Every time a utility that was not automated in the past fails, I think to myself: "Bot-World". Bot-World is growing ever wide ranging, whether it be card-readers failing at the store or needing to wave your hands around automatic faucets, only for them to activate for a microsecond, barely rinsing them off. There seems to be a computer chip in just about everything now and it's inconvenient for human life. The amount of times I was unable to wash my hands because a touch-free soap dispenser failed to sense my hand far surpasses any benefit of not spreading surface-contact germs that would be found in a traditional human-operated soap dispenser. In almost every instance, these automated alternatives work worse than their human-operated counterparts.
From an engineering perspective, it's comical that these took off in the first place. A traditional sink is made up of a few valves which are operated by a simple pair of handles, sometimes a single handle if you want to be fancy. These mechanisms have been iterated upon for hundreds of years, if a part breaks just about any hardware store would carry something to fix it. By automating them it adds a whole layer of complexity that was not present before. With the automated system you require electrical lines to be run, a sensor, a chip to activate the valve, and a solenoid valve. All of these can fail and result in an unusable sink, one that likely requires proprietary parts to repair. Simple systems are robust, complex ones are fragile.
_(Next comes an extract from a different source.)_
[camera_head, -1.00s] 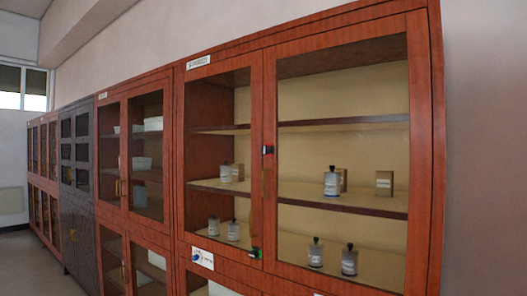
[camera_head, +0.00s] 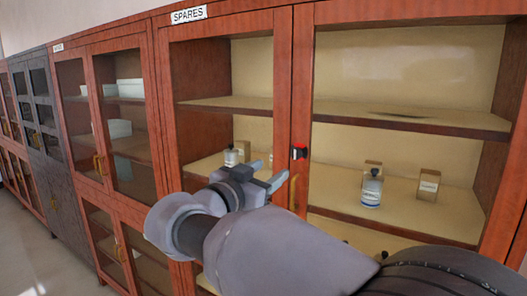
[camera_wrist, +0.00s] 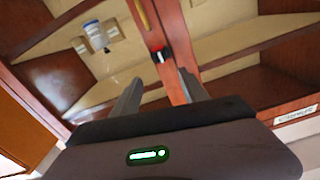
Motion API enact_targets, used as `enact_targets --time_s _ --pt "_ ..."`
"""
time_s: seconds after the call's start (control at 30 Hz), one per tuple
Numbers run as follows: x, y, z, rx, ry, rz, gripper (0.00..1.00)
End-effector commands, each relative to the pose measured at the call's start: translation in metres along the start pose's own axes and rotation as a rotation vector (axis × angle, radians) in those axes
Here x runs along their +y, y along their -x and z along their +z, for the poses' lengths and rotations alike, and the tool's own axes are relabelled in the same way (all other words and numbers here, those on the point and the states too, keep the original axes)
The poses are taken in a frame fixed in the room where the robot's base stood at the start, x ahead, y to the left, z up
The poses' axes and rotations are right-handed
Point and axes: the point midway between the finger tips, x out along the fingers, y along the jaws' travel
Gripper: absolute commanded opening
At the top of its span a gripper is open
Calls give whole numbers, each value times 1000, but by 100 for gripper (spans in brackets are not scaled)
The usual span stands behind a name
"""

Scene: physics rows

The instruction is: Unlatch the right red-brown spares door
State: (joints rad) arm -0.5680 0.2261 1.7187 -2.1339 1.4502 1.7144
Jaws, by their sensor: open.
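The right spares door (camera_head: 303,60) is a red-brown framed glass door and looks closed beside the left spares door (camera_head: 283,75). My gripper (camera_head: 273,172) is open and empty, left of the latch and slightly lower, fingers pointing toward the seam. In the wrist view, which is upside down, the latch (camera_wrist: 160,53) lies just beyond and between the fingertips (camera_wrist: 160,76); contact is not visible. The brass handle (camera_wrist: 143,14) shows above it.
Behind the glass, a bottle (camera_head: 371,188) and small boxes (camera_head: 428,185) stand on a shelf. The SPARES label (camera_head: 189,14) is on the top frame. Another red-brown cabinet (camera_head: 77,110) and a dark cabinet (camera_head: 40,140) stand to the left. My arm hides the lower doors.

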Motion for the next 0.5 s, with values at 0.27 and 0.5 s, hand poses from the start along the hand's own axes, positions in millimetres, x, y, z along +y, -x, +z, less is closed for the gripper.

There's also a sense of control that comes along with these systems. The sink only turns on for a second so you can't "waste" water, they deny your humanity, your capability to reason how much water is really too much; They know better than you after all. The elevator at my friend's apartment requires you scan a key card to use it and will only let you go to the floor you live on. You can't be trusted to go anywhere else in the building after all, you can't be trusted because you're lesser. You can't be trusted to make copies of the keys, we have ultimate authority on who can enter your place of residence, not you. You are lesser, you cannot be trusted, you are the rabble.
What sort of world do we want to build? One of science fiction, controlled by sparking circuits and flimsy light-sensors, that create more problems than they solve? Or one for humans, that have hands that can turn handles, feet that can press peddles, and legs that can move miles. Do we want to build a world for us or for the bots?